Third, on CUNY’s embrace of a corporation known for opposition to workers’ rights:

  • A recent report by the National Council for Occupational Safety and Health lists Amazon as one of its “dirty dozen” of companies and cites “a disturbing pattern of preventable deaths” at Amazon facilities. As an example, an Amazon warehouse in Pennsylvania during a heat wave reported so many ambulance calls for the effects of overheating on workers that the company paid for paramedics to be stationed outside the warehouse – rather than fixing the conditions. Amazon is also vigorously anti-union. What agreements, if any, were made by Amazon to improve labor practices as part of the agreement to locate in New York City?
  • As management of a fully unionized institution that has entered into numerous successful collective bargaining agreements, did you seek any protections for Amazon workers as you promised to commit CUNY’s considerable assets to Amazon?
  • Did you seek any labor protections for the CUNY students who might accept jobs at Amazon, including service jobs? Will CUNY require that such protections be in place before committing to serving as a “pipeline” to Amazon jobs?
  • Did any of the discussion of CUNY’s support for Amazon include a discussion of labor practices at CUNY, especially CUNY’s reliance on underpaid part-time instructors to teach the majority of its courses? Amazon provides a training video to managers on how to prevent union organizing; it warns that even the use of the phrase “living wage” by employees could be a “warning sign” of “vulnerability to organizing.” Does your embrace of partnership with Amazon signal approval of their labor practices?

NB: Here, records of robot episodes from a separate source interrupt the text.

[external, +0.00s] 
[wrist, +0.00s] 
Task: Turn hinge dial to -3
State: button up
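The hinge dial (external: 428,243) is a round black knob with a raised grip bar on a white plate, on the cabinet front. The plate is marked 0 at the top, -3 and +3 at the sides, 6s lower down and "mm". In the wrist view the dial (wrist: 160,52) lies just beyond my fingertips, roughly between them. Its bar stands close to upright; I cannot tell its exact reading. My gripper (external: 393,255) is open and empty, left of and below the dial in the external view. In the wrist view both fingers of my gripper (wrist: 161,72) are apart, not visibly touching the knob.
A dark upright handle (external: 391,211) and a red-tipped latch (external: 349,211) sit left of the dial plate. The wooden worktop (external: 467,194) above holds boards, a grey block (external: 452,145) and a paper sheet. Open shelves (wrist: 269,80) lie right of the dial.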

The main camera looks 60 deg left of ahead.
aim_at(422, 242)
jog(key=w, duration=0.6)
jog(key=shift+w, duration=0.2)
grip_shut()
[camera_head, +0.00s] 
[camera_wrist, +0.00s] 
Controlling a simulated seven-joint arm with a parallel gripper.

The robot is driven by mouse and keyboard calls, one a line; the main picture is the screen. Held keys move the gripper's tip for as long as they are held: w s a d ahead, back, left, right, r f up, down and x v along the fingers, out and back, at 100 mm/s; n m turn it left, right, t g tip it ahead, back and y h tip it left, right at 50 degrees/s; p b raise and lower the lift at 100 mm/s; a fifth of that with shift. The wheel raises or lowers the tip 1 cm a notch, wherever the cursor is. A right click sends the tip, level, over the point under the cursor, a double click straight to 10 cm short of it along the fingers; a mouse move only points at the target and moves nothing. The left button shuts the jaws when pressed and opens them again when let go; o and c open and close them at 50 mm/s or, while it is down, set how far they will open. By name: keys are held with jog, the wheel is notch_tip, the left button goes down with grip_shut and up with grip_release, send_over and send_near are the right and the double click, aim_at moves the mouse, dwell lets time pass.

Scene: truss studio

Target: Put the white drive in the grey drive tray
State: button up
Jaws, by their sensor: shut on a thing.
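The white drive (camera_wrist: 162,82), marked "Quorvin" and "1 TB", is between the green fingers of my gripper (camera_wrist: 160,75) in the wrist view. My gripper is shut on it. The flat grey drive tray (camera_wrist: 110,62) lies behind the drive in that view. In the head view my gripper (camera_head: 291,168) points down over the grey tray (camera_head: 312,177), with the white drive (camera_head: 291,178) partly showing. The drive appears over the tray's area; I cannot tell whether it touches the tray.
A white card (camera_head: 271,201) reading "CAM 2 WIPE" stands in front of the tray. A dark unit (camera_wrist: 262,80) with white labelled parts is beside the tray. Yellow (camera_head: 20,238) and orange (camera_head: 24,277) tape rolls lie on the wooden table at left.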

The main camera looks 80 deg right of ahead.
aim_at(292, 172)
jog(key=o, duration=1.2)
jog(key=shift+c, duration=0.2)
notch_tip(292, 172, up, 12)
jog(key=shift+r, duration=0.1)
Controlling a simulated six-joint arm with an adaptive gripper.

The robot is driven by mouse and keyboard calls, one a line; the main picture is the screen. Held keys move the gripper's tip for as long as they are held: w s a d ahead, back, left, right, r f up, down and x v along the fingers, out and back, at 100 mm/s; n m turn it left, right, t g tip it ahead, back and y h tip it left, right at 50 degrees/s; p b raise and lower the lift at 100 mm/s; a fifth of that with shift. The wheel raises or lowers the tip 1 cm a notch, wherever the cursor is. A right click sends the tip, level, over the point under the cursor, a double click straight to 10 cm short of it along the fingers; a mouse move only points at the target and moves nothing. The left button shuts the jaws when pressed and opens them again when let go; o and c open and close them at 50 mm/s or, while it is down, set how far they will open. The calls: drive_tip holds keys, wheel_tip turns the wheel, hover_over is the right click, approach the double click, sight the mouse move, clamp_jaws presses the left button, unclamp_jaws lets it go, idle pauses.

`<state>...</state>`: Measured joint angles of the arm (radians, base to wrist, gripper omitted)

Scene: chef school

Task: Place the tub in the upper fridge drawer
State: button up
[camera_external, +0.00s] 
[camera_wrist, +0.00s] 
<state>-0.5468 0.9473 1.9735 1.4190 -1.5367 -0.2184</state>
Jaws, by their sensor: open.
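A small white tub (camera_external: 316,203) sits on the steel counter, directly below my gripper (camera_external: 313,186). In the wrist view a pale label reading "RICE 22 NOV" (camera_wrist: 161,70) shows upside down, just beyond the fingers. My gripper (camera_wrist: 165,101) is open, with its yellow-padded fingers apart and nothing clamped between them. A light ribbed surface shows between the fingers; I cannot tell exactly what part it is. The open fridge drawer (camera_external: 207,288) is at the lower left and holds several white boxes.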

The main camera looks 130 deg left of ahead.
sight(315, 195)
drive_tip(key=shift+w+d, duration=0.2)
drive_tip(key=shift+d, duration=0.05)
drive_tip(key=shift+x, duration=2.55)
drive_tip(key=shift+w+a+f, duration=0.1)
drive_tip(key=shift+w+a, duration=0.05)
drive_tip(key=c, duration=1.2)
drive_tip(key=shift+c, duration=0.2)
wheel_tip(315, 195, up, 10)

Fourth, the effect of Amazon’s HQ2 on the Long Island City community:

  • Two CUNY campuses are located in Long Island City: LaGuardia Community College and the CUNY Law School. The area is already congested and inadequately served. What provisions have been made to ensure that the ability of CUNY students, faculty and staff to travel to campus is not sacrificed to satisfy the infrastructure needs of Amazon?

Many companies relocate to New York City, and many have a mixed impact on working people. But the unprecedented level of public subsidies for Amazon makes the Amazon deal a public issue. And the CUNY administration’s exceptional public embrace of the deal makes it an issue for the CUNY community. We believe that the CUNY community is entitled to a full and open report on all agreements concerning CUNY that were made as part of the deal.